[START]
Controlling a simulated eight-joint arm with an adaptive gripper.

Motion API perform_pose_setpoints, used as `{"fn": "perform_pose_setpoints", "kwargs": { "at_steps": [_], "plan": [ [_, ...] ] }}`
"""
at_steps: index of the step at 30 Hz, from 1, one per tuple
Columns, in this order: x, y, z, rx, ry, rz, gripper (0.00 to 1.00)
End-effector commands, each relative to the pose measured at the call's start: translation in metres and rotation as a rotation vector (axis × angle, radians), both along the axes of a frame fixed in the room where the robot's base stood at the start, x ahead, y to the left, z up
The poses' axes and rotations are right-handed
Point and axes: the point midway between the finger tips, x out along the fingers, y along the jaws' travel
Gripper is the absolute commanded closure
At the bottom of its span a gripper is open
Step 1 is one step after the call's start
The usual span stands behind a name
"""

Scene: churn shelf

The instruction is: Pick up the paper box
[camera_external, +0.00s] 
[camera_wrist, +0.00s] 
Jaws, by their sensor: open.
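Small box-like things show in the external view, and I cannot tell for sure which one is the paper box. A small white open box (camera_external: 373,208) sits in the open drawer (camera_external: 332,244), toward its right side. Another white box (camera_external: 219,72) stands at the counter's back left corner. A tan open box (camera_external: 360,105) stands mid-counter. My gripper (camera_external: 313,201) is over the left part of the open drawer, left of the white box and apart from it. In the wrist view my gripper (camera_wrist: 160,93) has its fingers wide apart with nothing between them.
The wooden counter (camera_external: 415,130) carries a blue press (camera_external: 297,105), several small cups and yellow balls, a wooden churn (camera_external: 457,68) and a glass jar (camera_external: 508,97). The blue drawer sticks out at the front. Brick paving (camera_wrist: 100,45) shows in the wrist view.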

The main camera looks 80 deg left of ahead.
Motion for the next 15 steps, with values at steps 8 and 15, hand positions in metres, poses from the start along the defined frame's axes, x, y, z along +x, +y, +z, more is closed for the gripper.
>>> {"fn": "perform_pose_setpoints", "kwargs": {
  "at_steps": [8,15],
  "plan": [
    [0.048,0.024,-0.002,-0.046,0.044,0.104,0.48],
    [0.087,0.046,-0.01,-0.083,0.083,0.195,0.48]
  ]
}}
[END]
◆ Job
Gather each line of the listing containing the word "axes" and show it.

◆ Expected answer
End-effector commands, each relative to the pose measured at the call's start: translation in metres and rotation as a rotation vector (axis × angle, radians), both along the axes of a frame fixed in the room where the robot's base stood at the start, x ahead, y to the left, z up
The poses' axes and rotations are right-handed
Point and axes: the point midway between the finger tips, x out along the fingers, y along the jaws' travel
Motion for the next 15 steps, with values at steps 8 and 15, hand positions in metres, poses from the start along the defined frame's axes, x, y, z along +x, +y, +z, more is closed for the gripper.

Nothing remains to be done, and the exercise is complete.